## Begin
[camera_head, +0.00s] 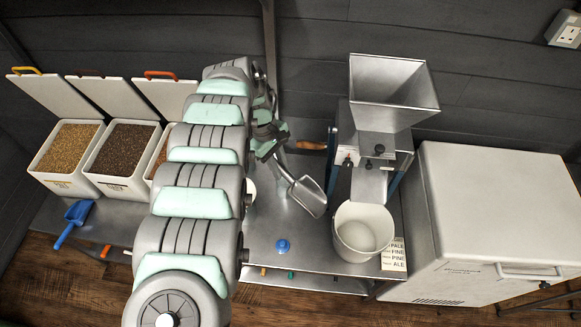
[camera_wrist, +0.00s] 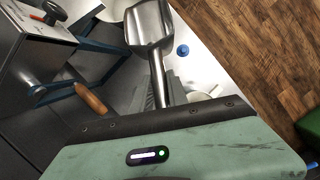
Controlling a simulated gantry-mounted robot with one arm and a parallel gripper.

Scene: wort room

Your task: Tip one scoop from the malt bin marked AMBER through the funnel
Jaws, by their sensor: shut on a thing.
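My gripper (camera_head: 268,143) is shut on the handle of a metal scoop (camera_head: 307,195), held over the steel bench left of the mill. In the wrist view the scoop (camera_wrist: 150,24) points away from me; I see no grain in it. The square metal funnel (camera_head: 394,92) sits on top of the mill, up and right of the scoop and apart from it. Open malt bins stand at the left: one with pale golden grain (camera_head: 62,178), one with dark brown grain (camera_head: 121,187), and a third (camera_head: 158,163) mostly hidden by my arm. Their labels are too small to read.
A white bucket (camera_head: 348,247) stands under the mill spout, beside a printed card (camera_head: 394,257). A blue scoop (camera_head: 74,216) lies in front of the bins. A small blue object (camera_head: 283,246) is on the bench. A large white chest (camera_head: 495,215) fills the right.

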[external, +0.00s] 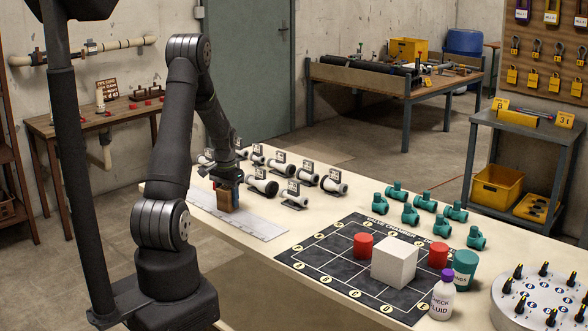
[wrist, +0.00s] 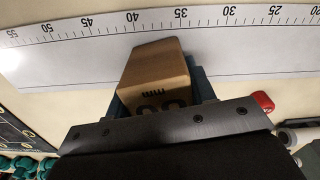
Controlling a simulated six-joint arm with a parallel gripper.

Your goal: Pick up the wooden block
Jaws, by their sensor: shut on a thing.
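The wooden block (wrist: 155,75) is light brown with dark printed marks. In the wrist view it sits between the blue fingers of my gripper (wrist: 160,98), and its lower part is hidden by the gripper body. In the external view the block (external: 226,200) shows under the end of my arm, with my gripper (external: 228,190) shut on it. The block is at the white ruler strip (external: 245,222). I cannot tell whether it touches the strip or is slightly above it.
Several white pipe pieces with dark holders (external: 295,193) stand just right of my gripper. A black grid mat (external: 318,243) carries a white cube (external: 394,262) and red cylinders (external: 363,246). Teal fittings (external: 410,213) and a bottle (external: 441,295) stand farther right. The table's front left is clear.

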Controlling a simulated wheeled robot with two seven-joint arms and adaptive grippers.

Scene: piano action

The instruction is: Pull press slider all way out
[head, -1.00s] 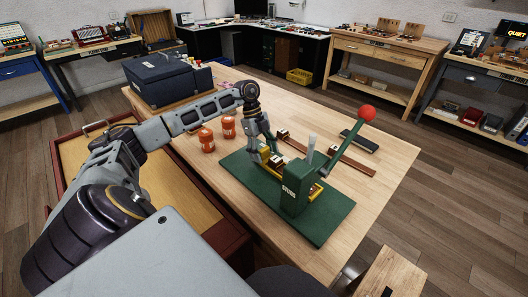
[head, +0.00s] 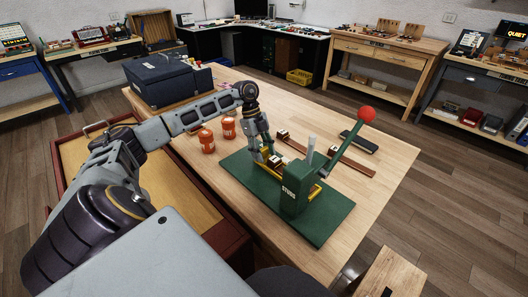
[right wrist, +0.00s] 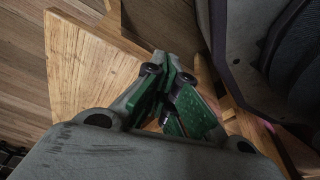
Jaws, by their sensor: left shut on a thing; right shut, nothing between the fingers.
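The green press (head: 294,190) stands on a green base plate (head: 325,222) on the wooden table, with a lever that ends in a red ball (head: 366,114). The yellow press slider (head: 315,191) runs low through the press body, partly hidden by it and by my gripper. My left gripper (head: 265,157) is at the slider's far-left end, low over the plate, and is shut on it. The exact contact is hidden by the fingers. My right gripper (right wrist: 170,62) is shut and empty in the right wrist view, over wood.
Two orange jars (head: 207,141) stand left of the press. A brown strip (head: 352,162) and a dark block (head: 359,142) lie behind it. A dark blue box (head: 165,80) is at the table's far left. Bare tabletop lies right of the plate.

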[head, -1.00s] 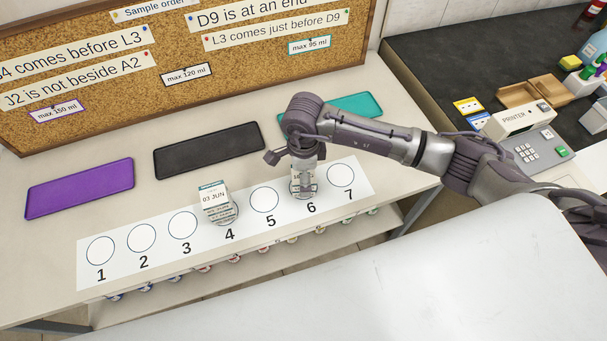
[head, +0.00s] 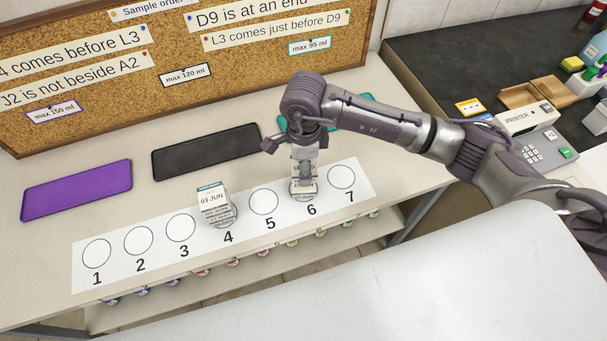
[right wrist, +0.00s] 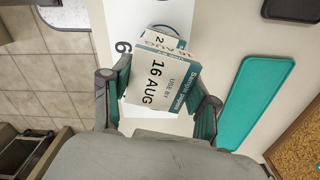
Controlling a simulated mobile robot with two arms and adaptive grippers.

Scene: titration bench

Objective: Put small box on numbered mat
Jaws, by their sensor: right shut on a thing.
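The white numbered mat (head: 110,270) lies along the bench with circles 1 to 7. My right gripper (head: 304,170) is above circle 6, pointing down. In the right wrist view its fingers (right wrist: 158,100) are shut on a small white box (right wrist: 160,82) labelled "16 AUG"; this box (head: 303,153) also shows in the head view. Just beyond it is another label ending in "AUG" (right wrist: 163,40), and something stands at circle 6 below. Whether the held box touches it is unclear. Another small box (head: 211,198), "03 JUN", stands at circle 4 above a rounded base. My left gripper is out of view.
Circles 1, 2, 3, 5 and 7 are bare. Purple (head: 76,190), black (head: 206,151) and teal (right wrist: 256,103) trays lie behind the mat. A corkboard (head: 120,75) with notes stands at the back. A printer (head: 527,118) is on the dark counter at right.

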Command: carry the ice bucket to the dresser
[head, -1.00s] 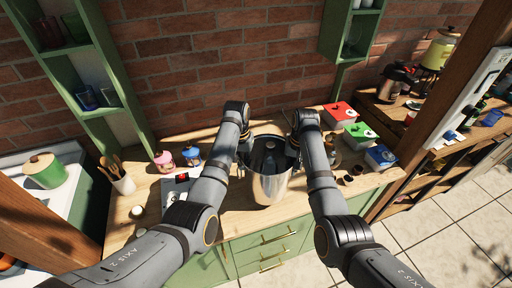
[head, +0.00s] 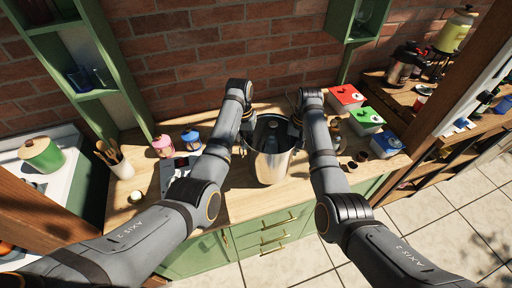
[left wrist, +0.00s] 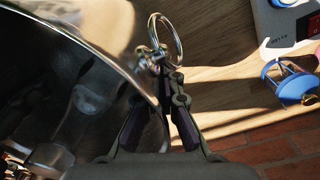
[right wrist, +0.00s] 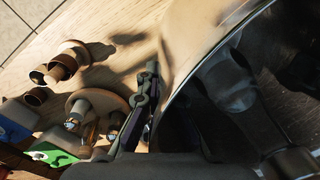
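The shiny metal ice bucket (head: 273,165) is upright over the wooden top of the green drawer unit (head: 262,240), between my two arms. A dark bottle-like shape shows inside it. My left gripper (left wrist: 172,78) is at its left side, fingers closed at the base of a ring handle (left wrist: 160,38). My right gripper (right wrist: 152,75) is at the opposite side, fingers together against the rim; the handle there is hidden. I cannot tell whether the bucket's base touches the wood. Which piece of furniture is the dresser is not clear.
Red, green and blue boxes (head: 382,144) and small brown cups (head: 360,157) stand right. A wooden shelf unit (head: 432,113) is at the far right. The tiled floor is clear.

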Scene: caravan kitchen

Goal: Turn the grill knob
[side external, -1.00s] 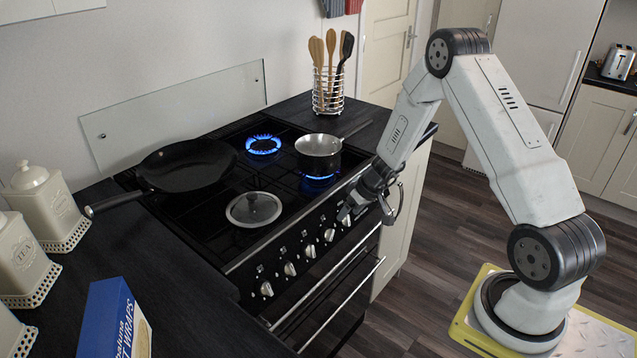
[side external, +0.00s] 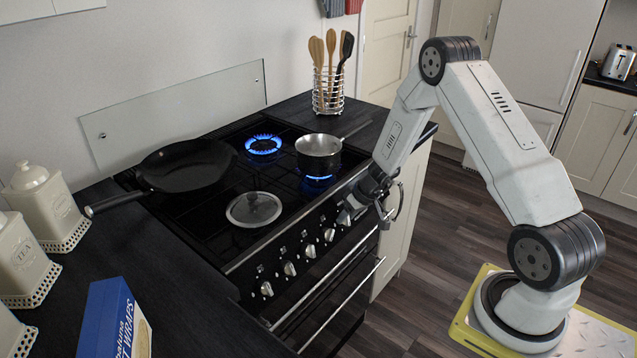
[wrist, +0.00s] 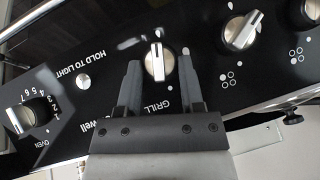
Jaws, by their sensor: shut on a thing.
## End
* Work instructions *
Select every line of the records holding the string "parallel".

* Task answer *
Controlling a simulated gantry-mounted robot with one arm and a parallel gripper.
Controlling a simulated six-joint arm with a parallel gripper.

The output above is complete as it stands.